Hak-İş’in daha ayrı bir yerde durduğu biliniyor. Zira AKP’nin seçim kampanya çalışmalarının bir ayağı olarak iş görmektedir. Örneğin Hak-İş bürokratları tam tekmil AKP Ankara Büyükşehir Belediye Başkan Adayı Mehmet Özhaseki ve AKP Altındağ Belediye Başkan Adayı Asım Balcı’yı ziyaret etmiş ve Hak-İş Genel Başkanı, “31 Mart seçimlerini Türkiye’nin bekası olarak görüyoruz” diyerek, açıktan AKP’ye oy istemiştir.
Hak-İş, yandaşlığını her alanda gösterdiği için AKP iktidarınca ödüllendirilmektedir. Bu ödülün bir yanı kamudaki taşeron işçilerinin iktidar olanaklarıyla Hak-İş’e bağlı sendikalara üye olmaları, aidat ödeyen işçi sayısının arttırılmasıdır.

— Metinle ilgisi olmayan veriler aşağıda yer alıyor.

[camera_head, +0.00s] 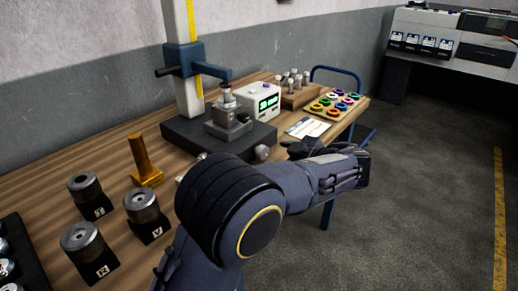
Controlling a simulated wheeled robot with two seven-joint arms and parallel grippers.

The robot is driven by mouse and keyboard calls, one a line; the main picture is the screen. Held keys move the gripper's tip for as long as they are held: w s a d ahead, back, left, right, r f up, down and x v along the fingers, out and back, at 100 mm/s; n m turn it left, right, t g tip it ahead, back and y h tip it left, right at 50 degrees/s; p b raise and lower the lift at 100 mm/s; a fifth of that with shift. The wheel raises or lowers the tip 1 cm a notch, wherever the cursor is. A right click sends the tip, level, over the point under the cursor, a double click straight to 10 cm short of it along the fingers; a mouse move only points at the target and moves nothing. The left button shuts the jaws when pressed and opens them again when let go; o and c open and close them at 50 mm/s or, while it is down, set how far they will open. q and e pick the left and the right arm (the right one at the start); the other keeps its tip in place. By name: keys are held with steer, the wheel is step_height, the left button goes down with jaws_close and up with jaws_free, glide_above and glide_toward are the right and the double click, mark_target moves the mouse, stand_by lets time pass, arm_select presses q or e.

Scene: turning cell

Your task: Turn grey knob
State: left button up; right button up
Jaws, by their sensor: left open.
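A small round grey knob (262,152) shows at the front right of the dark base (188,134) of a measuring stand on the wooden bench. Another small light piece shows at the base's front left, partly hidden by my left arm. My left gripper (335,152) is open, to the right of the grey knob and apart from it, near the bench's front edge. Its fingers are dark and partly hard to make out. My right gripper is not in view.
A blue-armed column (184,62) rises from the base. A white box with green displays (264,101) and a tray of coloured rings (331,105) stand behind. Weights (84,190) and a brass piece (140,158) stand at the left. Floor at right is clear.

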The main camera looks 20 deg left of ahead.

Böylelikle Hak-İş’in sendikalı işçiler içindeki temsiliyet oranı yüzde 17’den yüzde 37’ye yükseltilmiştir. Diğer yandan Hak-İş bürokratları, Salim Uslu örneğinde olduğu gibi milletvekilliği ile ödüllendirilmeyi beklemektedirler. Salim Uslu Hak-İş Genel Başkanı iken, 2007 seçimlerinde AKP’ye açık desteğini dile getirerek, “AK Parti’nin geçen dönem aldığı oyu artırarak tek başına iktidar olmasını diliyoruz” demişti. Sonuçta Salim Uslu, AKP Çorum milletvekilliğine “terfi” etmişti. Elbette bu yöntemde Hak-İş yalnız değildir. Türk-İş de DİSK de parlamentoya giden yolda basamak yapılagelmiştir.

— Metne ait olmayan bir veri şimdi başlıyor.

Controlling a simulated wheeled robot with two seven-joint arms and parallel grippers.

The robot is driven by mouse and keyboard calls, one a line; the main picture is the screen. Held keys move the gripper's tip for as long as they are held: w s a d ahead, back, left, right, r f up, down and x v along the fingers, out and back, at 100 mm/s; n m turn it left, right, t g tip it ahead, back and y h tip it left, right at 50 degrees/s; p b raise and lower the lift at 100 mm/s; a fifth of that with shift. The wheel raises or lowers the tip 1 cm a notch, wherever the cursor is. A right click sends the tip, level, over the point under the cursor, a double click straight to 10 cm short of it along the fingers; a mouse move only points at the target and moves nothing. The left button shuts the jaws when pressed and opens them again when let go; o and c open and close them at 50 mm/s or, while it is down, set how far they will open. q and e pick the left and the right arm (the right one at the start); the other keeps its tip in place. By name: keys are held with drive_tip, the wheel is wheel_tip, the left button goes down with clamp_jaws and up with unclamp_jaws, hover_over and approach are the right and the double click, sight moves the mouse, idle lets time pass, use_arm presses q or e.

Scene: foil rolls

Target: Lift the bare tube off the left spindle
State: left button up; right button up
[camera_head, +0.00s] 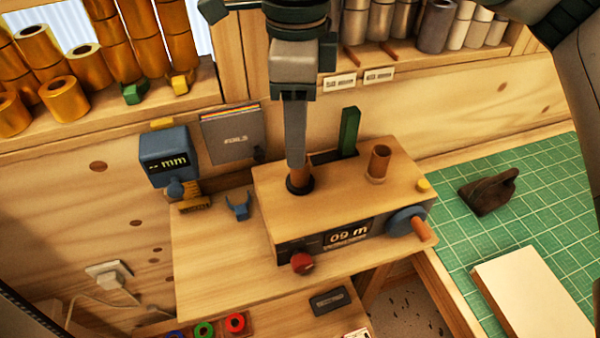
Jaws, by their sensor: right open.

Hak-İş yandaşlığın hakkını sadece seçim dönemlerinde değil, işçi sınıfını etkileyen her kritik evrede vermektedir. Gerek asgari ücrete zam döneminde gerek kıdem tazminatı tartışmalarında sermayenin ve devletin çıkarları onun önceliği durumundadır. Ayrıca “milli ve dini” duyguları sömürerek işçi ve emekçilerin bilincini bulandıran AKP’nin her türden gerici propagandasına Hak-İş, Türk-İş gibi sendika konfederasyonları koro halinde katılıyorlar. İşçilerin gerçek sınıfsal sorunları karşısında elleri bağlı duranlar, sermayenin ve AKP’nin çıkarına olan politikalara ise kulakları sağır edercesine alkış tutuyorlar.